January 20, 2008

The Post-Washington Consensus: the Unraveling of a Doctrine of Development

[World] Bank researchers have...done extremely visible work on globalization, on aid effectiveness, and on growth and poverty. In many ways, they have been the leaders in these issues. But the panel had substantial criticisms of the way that the research was used to proselytize on behalf of Bank policy, often without taking a balanced view, and without expressing appropriate skepticism. Internal research that is favorable to Bank positions was given great prominence, and unfavorable research ignored. In these cases, we believe that there was a serious failure of checks and balances that should have separated advocacy and research. The panel endorses the right of the Bank to strongly defend and advocate its own policies. But when the Bank leadership selectively appeals to relatively new and untested research as hard evidence that these preferred policies work, it lends unwarranted confidence to the Bank's prescriptions. Placing fragile selected new research results on a pedestal invites later recrimination that undermines the credibility and usefulness of all Bank research.

(An Evaluation of World Bank Research, 1998-2005)

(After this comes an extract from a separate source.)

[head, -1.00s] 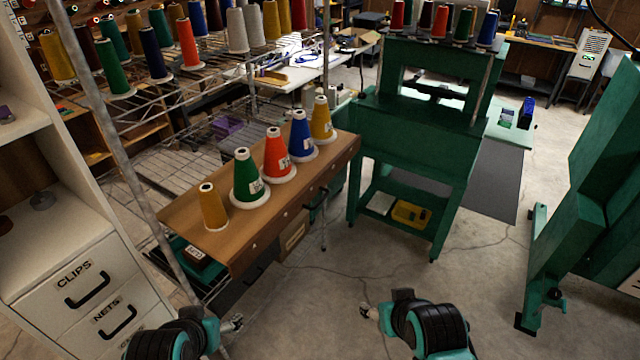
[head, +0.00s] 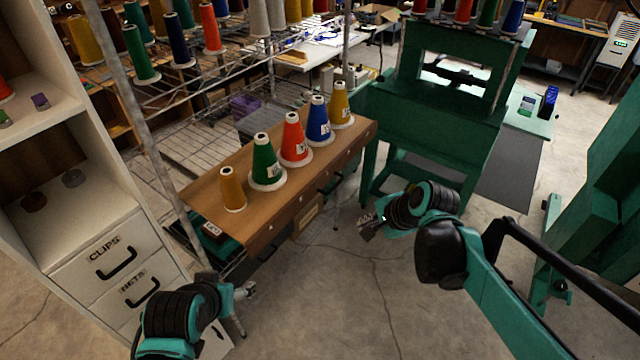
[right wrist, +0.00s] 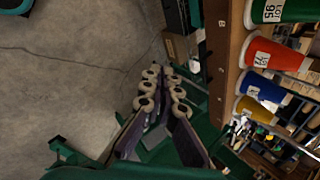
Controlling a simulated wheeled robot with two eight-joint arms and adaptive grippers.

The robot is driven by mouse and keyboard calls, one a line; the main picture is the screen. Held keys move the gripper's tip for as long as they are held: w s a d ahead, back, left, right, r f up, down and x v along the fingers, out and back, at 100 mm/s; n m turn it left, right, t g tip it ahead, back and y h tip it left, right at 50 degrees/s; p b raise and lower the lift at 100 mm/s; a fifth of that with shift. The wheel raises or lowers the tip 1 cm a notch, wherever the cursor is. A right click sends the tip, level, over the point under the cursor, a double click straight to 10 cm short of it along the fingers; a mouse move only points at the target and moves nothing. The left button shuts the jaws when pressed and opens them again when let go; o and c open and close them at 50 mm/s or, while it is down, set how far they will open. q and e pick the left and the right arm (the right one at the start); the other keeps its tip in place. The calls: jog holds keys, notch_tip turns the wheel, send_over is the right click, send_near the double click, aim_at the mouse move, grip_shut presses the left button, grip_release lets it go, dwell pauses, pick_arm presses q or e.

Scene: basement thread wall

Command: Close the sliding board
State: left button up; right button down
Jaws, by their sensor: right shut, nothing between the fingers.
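The brown sliding board (head: 205,201) juts out from the wire rack, with its front edge facing me. Several thread cones stand upright on it: a small ochre one (head: 233,191), then green (head: 265,163), red (head: 294,142), blue (head: 319,124) and ochre (head: 341,106).
A white cabinet (head: 75,233) with labelled drawers stands at the left. A green machine frame (head: 425,122) stands close behind my right gripper. More green machinery (head: 605,190) is at the right. The concrete floor (head: 330,300) before the board is clear.

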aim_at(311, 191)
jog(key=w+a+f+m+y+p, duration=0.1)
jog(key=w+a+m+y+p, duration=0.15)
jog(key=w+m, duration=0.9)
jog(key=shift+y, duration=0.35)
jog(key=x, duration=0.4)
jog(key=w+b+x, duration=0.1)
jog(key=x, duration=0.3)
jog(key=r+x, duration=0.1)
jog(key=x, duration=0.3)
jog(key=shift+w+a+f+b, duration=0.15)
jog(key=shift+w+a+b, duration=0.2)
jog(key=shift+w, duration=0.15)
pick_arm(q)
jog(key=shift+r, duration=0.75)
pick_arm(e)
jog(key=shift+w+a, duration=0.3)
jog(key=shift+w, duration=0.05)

Globalization has failed to provide capital a escape route from its accumulating crises. With its failure, we are now seeing capitalist elites giving up on it and resorting to nationalist strategies of protection and state-backed competition for global markets and global resources, with the US capitalist class leading the way. This is the context that Jeffrey Sachs and other social democrats fail to appreciate when they advance their utopia: an "enlightened global capitalism" that would both promote and "humanize" globalization.

Late capitalism has an irreversible destructive logic. Instead of engaging in the impossible task of humanizing a failed globalist project, the urgent challenge facing us is managing the retreat from globalization so that it does not provoke the proliferation of runaway conflicts and destabilizing developments such as those that marked the end of the first wave of globalization in 1914.